*DATA LINES:*
--

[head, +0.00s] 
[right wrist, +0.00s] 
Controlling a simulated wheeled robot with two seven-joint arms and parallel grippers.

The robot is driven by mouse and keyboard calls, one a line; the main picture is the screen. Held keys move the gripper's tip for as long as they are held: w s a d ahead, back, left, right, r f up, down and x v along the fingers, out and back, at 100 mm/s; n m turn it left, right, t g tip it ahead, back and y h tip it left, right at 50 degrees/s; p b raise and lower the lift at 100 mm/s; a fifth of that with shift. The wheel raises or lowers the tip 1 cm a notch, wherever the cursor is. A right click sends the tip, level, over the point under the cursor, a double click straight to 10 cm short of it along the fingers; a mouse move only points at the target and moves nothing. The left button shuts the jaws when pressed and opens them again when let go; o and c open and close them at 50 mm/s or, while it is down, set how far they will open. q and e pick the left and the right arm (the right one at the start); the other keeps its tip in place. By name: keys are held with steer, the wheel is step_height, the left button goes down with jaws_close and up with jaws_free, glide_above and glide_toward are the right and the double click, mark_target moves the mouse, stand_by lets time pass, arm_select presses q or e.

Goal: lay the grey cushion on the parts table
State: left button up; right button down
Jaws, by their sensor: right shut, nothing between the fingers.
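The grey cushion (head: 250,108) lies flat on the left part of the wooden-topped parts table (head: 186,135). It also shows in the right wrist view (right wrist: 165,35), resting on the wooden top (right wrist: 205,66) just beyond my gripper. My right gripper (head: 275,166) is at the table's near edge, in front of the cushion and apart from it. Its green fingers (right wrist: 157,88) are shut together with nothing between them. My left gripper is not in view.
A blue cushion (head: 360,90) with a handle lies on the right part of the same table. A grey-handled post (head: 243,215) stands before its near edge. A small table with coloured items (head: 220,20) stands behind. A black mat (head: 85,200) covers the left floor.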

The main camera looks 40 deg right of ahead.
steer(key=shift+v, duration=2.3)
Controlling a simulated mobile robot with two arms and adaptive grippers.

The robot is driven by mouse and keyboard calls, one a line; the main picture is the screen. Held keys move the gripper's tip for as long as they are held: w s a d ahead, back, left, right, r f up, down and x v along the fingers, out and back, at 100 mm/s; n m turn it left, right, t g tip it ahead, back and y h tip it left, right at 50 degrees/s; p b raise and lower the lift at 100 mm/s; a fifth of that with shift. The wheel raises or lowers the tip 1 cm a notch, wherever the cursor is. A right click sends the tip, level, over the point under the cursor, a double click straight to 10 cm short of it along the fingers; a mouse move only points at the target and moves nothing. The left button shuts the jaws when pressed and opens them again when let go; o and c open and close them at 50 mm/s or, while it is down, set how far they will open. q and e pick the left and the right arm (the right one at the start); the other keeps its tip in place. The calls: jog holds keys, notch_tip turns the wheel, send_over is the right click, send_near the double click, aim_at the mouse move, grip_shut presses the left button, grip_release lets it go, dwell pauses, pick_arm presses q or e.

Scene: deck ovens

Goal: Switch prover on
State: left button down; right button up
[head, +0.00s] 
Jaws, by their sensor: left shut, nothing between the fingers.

--

*TASK REQUIREMENTS:* Your task is to transcribe the material exactly.

*FINAL RESULT:*
[head, +0.00s] 
[right wrist, +0.00s] 
Controlling a simulated wheeled robot with two seven-joint arms and parallel grippers.

The robot is driven by mouse and keyboard calls, one a line; the main picture is the screen. Held keys move the gripper's tip for as long as they are held: w s a d ahead, back, left, right, r f up, down and x v along the fingers, out and back, at 100 mm/s; n m turn it left, right, t g tip it ahead, back and y h tip it left, right at 50 degrees/s; p b raise and lower the lift at 100 mm/s; a fifth of that with shift. The wheel raises or lowers the tip 1 cm a notch, wherever the cursor is. A right click sends the tip, level, over the point under the cursor, a double click straight to 10 cm short of it along the fingers; a mouse move only points at the target and moves nothing. The left button shuts the jaws when pressed and opens them again when let go; o and c open and close them at 50 mm/s or, while it is down, set how far they will open. q and e pick the left and the right arm (the right one at the start); the other keeps its tip in place. By name: keys are held with steer, the wheel is step_height, the left button goes down with jaws_close and up with jaws_free, glide_above and glide_toward are the right and the double click, mark_target moves the mouse, stand_by lets time pass, arm_select presses q or e.

Goal: lay the grey cushion on the parts table
State: left button up; right button down
Jaws, by their sensor: right shut, nothing between the fingers.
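The grey cushion (head: 250,108) lies flat on the left part of the wooden-topped parts table (head: 186,135). It also shows in the right wrist view (right wrist: 165,35), resting on the wooden top (right wrist: 205,66) just beyond my gripper. My right gripper (head: 275,166) is at the table's near edge, in front of the cushion and apart from it. Its green fingers (right wrist: 157,88) are shut together with nothing between them. My left gripper is not in view.
A blue cushion (head: 360,90) with a handle lies on the right part of the same table. A grey-handled post (head: 243,215) stands before its near edge. A small table with coloured items (head: 220,20) stands behind. A black mat (head: 85,200) covers the left floor.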

The main camera looks 40 deg right of ahead.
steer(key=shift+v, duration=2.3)
Controlling a simulated mobile robot with two arms and adaptive grippers.

The robot is driven by mouse and keyboard calls, one a line; the main picture is the screen. Held keys move the gripper's tip for as long as they are held: w s a d ahead, back, left, right, r f up, down and x v along the fingers, out and back, at 100 mm/s; n m turn it left, right, t g tip it ahead, back and y h tip it left, right at 50 degrees/s; p b raise and lower the lift at 100 mm/s; a fifth of that with shift. The wheel raises or lowers the tip 1 cm a notch, wherever the cursor is. A right click sends the tip, level, over the point under the cursor, a double click straight to 10 cm short of it along the fingers; a mouse move only points at the target and moves nothing. The left button shuts the jaws when pressed and opens them again when let go; o and c open and close them at 50 mm/s or, while it is down, set how far they will open. q and e pick the left and the right arm (the right one at the start); the other keeps its tip in place. The calls: jog holds keys, notch_tip turns the wheel, send_over is the right click, send_near the double click, aim_at the mouse move, grip_shut presses the left button, grip_release lets it go, dwell pauses, pick_arm presses q or e.

Scene: deck ovens

Goal: Switch prover on
State: left button down; right button up
[head, +0.00s] 
Jaws, by their sensor: left shut, nothing between the fingers.

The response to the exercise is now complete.